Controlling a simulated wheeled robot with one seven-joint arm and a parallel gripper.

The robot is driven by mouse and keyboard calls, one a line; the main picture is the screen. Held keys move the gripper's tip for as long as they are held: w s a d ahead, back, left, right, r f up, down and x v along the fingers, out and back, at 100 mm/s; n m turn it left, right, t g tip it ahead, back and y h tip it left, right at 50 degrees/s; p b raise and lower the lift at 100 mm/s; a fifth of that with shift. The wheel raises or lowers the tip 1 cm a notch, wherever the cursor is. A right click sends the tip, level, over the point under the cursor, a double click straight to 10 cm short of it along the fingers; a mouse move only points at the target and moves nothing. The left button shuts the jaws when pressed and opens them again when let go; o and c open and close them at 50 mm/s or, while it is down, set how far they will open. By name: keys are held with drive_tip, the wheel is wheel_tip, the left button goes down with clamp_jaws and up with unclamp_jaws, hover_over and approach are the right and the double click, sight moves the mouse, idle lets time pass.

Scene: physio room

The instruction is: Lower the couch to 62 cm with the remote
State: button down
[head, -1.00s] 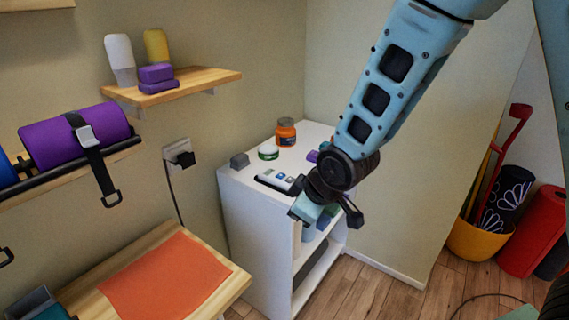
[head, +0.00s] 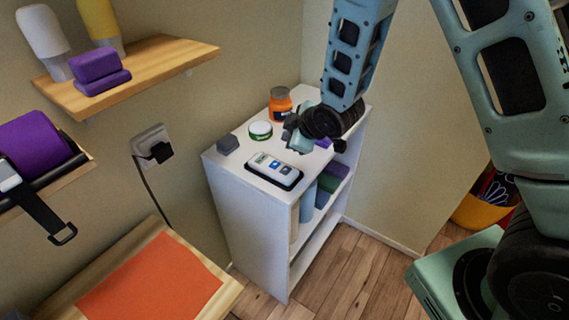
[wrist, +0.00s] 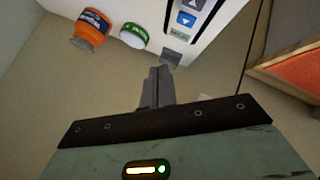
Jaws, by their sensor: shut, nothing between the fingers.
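The remote (head: 275,168) is white with blue buttons and lies in a black holder on top of the white cabinet. I do not see the couch.
On the white cabinet (head: 245,205) stand an orange jar (head: 280,104), a green-and-white tin (head: 260,131) and a grey block (head: 228,144), close around the remote. A wooden shelf (head: 165,62) is on the wall at left. A wooden table with an orange mat (head: 152,280) is in front.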

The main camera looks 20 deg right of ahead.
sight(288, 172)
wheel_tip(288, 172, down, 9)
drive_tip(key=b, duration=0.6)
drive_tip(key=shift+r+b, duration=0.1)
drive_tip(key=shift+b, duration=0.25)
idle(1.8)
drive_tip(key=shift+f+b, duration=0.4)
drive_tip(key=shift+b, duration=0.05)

## Set exercise:
Within the listing above, find every line containing the string "gripper" and return it.

## Full output:
Controlling a simulated wheeled robot with one seven-joint arm and a parallel gripper.
The robot is driven by mouse and keyboard calls, one a line; the main picture is the screen. Held keys move the gripper's tip for as long as they are held: w s a d ahead, back, left, right, r f up, down and x v along the fingers, out and back, at 100 mm/s; n m turn it left, right, t g tip it ahead, back and y h tip it left, right at 50 degrees/s; p b raise and lower the lift at 100 mm/s; a fifth of that with shift. The wheel raises or lowers the tip 1 cm a notch, wherever the cursor is. A right click sends the tip, level, over the point under the cursor, a double click straight to 10 cm short of it along the fingers; a mouse move only points at the target and moves nothing. The left button shuts the jaws when pressed and opens them again when let go; o and c open and close them at 50 mm/s or, while it is down, set how far they will open. By name: keys are held with drive_tip, the wheel is wheel_tip, the left button goes down with clamp_jaws and up with unclamp_jaws, hover_over and approach are the right and the double click, sight moves the mouse, idle lets time pass.

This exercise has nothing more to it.